In any event, copyright laws are horrifically behind the times and it's going to take new legislation sooner or later.
My bet is: it's going to depend on a case by case basis.
A large enough neural network can be used to store, and then recover, a 1:1 copy of a work... but a large enough corpus can contain more data that could ever be stored in a given size neural network, even if some fragments of the input work could be recovered... so it will depend on how big of a recoverable fragment is "big enough" to call it copyright infringement... but then again, reproducing up to a whole work is considered fair use for some purposes... but not in every country.
Copyright laws are not necessarily wrong; just remove the "until author's death plus 70 years" coverage, go back to a more reasonable "4 years since publication", and they make much more sense.

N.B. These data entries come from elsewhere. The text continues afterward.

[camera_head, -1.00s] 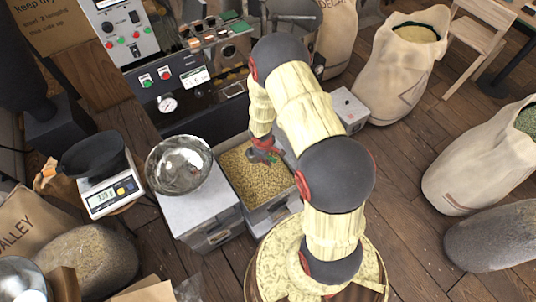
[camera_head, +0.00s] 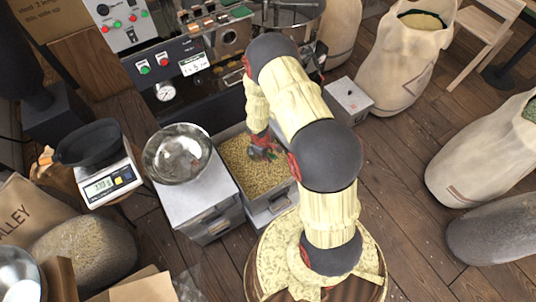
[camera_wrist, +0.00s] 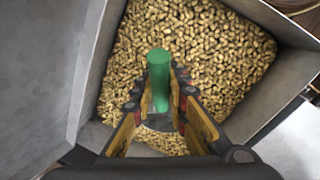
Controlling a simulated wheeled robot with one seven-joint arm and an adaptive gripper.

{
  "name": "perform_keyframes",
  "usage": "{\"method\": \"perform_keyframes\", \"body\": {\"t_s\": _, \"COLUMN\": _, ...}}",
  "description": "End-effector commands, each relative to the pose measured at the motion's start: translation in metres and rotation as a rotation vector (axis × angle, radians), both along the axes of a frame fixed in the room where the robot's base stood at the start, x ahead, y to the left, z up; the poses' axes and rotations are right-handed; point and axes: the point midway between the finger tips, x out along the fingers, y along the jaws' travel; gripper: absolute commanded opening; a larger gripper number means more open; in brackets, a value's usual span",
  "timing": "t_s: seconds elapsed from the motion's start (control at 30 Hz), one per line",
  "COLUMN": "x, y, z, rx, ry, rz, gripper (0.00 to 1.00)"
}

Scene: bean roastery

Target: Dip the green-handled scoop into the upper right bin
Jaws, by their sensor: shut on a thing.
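The scoop's green handle (camera_wrist: 159,80) stands up between the two fingers of my gripper (camera_wrist: 162,100) in the wrist view. My gripper is shut on it. A grey metal bin (camera_wrist: 92,65) of pale beans surrounds the gripper on several sides in the wrist view. In the head view my gripper (camera_head: 264,150) is over the back right part of this bin (camera_head: 226,136), low against the beans (camera_head: 250,172). I cannot tell how deep the scoop sits in them.
A steel bowl (camera_head: 178,153) sits on a grey cabinet (camera_head: 205,190) left of the bin. A scale (camera_head: 108,183) with a black pan stands farther left. A control panel (camera_head: 175,65) is behind. A small grey box (camera_head: 349,99) and open sacks (camera_head: 400,75) are right.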

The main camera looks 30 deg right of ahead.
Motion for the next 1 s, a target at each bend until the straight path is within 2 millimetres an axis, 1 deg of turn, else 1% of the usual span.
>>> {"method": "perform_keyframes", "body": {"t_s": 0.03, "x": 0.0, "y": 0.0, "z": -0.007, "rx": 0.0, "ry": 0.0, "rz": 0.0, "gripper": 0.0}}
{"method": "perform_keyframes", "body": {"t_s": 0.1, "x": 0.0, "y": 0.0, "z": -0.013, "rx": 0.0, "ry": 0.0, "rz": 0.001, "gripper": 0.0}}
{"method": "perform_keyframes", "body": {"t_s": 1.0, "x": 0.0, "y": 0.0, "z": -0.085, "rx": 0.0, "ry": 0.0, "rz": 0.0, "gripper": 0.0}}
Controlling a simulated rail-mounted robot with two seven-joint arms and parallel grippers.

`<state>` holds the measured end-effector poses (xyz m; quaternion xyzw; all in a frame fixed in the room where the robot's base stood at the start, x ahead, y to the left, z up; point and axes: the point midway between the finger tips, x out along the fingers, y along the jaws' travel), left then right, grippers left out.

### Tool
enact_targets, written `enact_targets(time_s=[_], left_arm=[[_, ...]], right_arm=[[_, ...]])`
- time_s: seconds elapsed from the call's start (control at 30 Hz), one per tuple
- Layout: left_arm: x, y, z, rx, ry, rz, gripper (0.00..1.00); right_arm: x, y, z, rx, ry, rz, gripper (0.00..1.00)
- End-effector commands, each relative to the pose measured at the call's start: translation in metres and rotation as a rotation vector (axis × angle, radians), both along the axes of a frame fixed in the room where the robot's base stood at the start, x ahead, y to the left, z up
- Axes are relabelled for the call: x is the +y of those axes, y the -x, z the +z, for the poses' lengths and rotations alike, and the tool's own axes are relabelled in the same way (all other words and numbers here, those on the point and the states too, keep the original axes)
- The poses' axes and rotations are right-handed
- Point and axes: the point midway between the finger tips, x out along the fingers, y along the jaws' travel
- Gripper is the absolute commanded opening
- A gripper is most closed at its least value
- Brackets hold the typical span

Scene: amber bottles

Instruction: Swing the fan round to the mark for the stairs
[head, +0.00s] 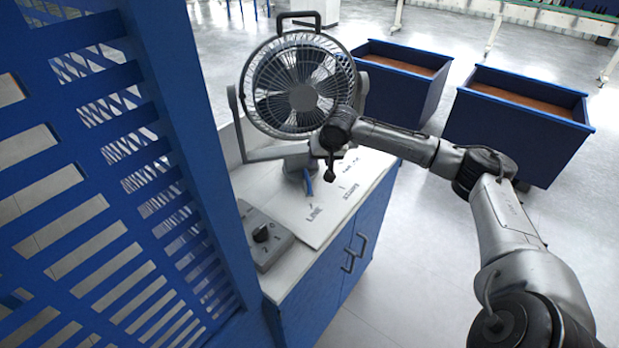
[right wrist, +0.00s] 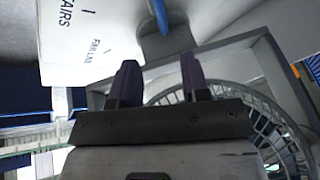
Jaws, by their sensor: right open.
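The grey fan (head: 299,88) stands on a cabinet in its U-shaped bracket (head: 276,152), its cage facing me. A blue pointer (head: 309,184) at its base points toward the tick by the word that looks like LINE. The STAIRS mark (head: 351,193) is on the white board, to the right of the pointer; its lettering is partly cut off in the right wrist view (right wrist: 72,30). My right gripper (head: 318,157) is at the fan's lower right by the bracket. In the right wrist view its purple fingers (right wrist: 160,75) are apart, with the bracket close by; contact is unclear. My left gripper is out of view.
A grey box with a black knob (head: 262,233) sits at the cabinet's near end. A blue slatted panel (head: 110,170) rises close on the left. Two blue bins (head: 515,125) stand on the floor at right. The white board (head: 270,190) around the marks is clear.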

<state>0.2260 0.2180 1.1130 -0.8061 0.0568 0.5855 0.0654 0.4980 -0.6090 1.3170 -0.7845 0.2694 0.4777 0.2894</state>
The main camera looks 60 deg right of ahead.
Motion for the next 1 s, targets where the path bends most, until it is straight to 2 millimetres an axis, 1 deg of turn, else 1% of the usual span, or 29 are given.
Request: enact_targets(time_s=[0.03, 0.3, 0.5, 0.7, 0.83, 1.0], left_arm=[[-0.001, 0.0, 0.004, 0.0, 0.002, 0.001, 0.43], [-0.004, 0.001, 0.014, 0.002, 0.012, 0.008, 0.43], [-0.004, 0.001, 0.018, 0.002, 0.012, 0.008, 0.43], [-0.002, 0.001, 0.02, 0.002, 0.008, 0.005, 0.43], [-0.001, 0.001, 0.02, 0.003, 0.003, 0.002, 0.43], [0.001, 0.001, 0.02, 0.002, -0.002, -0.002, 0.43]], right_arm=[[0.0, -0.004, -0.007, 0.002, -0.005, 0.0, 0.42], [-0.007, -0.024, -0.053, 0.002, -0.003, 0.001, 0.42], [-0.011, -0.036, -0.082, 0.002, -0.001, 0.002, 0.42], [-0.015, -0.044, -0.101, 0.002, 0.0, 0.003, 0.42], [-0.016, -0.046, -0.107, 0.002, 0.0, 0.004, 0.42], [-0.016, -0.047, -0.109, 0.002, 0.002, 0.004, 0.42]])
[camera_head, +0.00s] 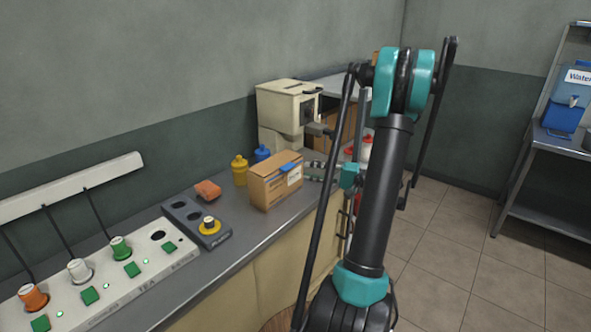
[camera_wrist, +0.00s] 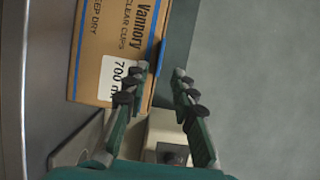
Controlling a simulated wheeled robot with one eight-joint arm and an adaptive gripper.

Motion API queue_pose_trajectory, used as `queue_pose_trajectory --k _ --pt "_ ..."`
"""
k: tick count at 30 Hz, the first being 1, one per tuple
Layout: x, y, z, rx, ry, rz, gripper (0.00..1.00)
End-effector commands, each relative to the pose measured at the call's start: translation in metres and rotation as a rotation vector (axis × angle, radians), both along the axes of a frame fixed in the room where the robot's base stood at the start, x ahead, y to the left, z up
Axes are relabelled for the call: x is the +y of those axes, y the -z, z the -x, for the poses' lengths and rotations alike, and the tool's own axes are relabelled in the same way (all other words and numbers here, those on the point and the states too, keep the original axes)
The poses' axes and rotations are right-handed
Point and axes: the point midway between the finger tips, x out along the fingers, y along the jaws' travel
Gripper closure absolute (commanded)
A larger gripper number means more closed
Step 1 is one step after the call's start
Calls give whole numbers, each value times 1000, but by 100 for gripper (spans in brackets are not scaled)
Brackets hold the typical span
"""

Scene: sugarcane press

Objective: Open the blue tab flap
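A brown cardboard box (camera_head: 276,186) stands on the counter, with a blue tab flap (camera_head: 290,167) at its top edge. In the wrist view the printed box (camera_wrist: 112,50) appears sideways, and the blue tab (camera_wrist: 160,60) lies along its right edge. My gripper (camera_wrist: 161,70) is open, its two fingertips pointing at that edge. One fingertip overlaps the printed face in the picture and the other is on the grey background side, with the blue tab between them. Contact cannot be told.
A yellow bottle (camera_head: 240,171) and a blue bottle (camera_head: 262,153) stand behind the box. A cream machine (camera_head: 287,105) is beyond it. A dark socket block (camera_head: 195,222), an orange item (camera_head: 207,190) and a cream control panel (camera_head: 110,285) lie to the left.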

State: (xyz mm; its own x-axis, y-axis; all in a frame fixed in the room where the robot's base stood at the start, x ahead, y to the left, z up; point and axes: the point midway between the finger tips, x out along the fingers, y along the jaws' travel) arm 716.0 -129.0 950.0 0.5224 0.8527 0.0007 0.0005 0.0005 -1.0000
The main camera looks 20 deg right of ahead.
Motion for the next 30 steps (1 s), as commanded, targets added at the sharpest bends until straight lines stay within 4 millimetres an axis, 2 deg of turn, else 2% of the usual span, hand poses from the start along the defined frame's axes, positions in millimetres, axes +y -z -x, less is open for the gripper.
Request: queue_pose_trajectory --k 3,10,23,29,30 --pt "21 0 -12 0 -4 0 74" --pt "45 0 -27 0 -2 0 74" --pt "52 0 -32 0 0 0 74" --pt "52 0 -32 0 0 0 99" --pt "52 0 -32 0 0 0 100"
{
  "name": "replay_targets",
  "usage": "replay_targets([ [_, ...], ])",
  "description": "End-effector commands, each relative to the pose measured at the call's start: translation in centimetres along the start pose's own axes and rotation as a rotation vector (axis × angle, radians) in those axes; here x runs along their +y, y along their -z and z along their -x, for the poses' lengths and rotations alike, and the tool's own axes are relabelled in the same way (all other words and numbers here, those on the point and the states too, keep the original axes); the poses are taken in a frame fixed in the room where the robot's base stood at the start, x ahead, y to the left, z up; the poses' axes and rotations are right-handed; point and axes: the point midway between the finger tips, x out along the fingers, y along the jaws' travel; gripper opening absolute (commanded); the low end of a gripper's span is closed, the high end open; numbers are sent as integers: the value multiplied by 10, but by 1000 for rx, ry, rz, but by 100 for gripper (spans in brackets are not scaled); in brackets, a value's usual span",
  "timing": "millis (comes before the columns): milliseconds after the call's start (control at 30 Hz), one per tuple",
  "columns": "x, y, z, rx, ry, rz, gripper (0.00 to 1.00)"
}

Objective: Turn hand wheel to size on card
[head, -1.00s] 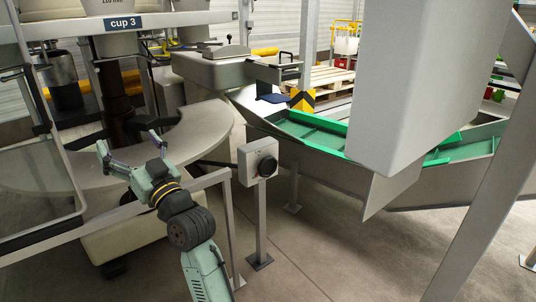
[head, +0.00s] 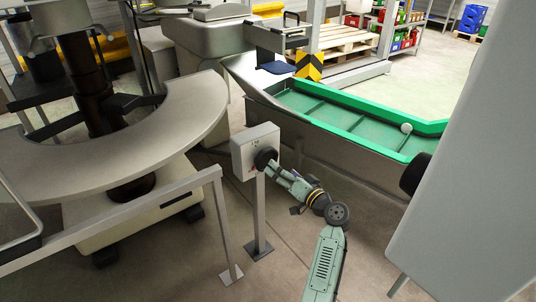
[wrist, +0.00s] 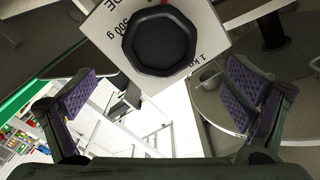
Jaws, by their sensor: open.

Almost certainly. Getty images has several exhibits in its suit against Stable Diffusion showing the Getty watermark popping up in its output as well as several images that are substantially the same as their sources. Other generative models don't produce anything all that similar to the source material, so we're probably going to wind up with lots of completely different and likely contradictory rulings on the matter before this gets anywhere near being sorted out legally.
The trouble with that line of thinking is that the laws are under no obligation to make sense. And the people who write and litigate those laws benefit from making them as complicated and irrational as they can get away with.
In this case the Mickey Mouse Curve makes sense, just bad sense. At least the EU didn't make it 95 years, and compromised on also 70... 🙄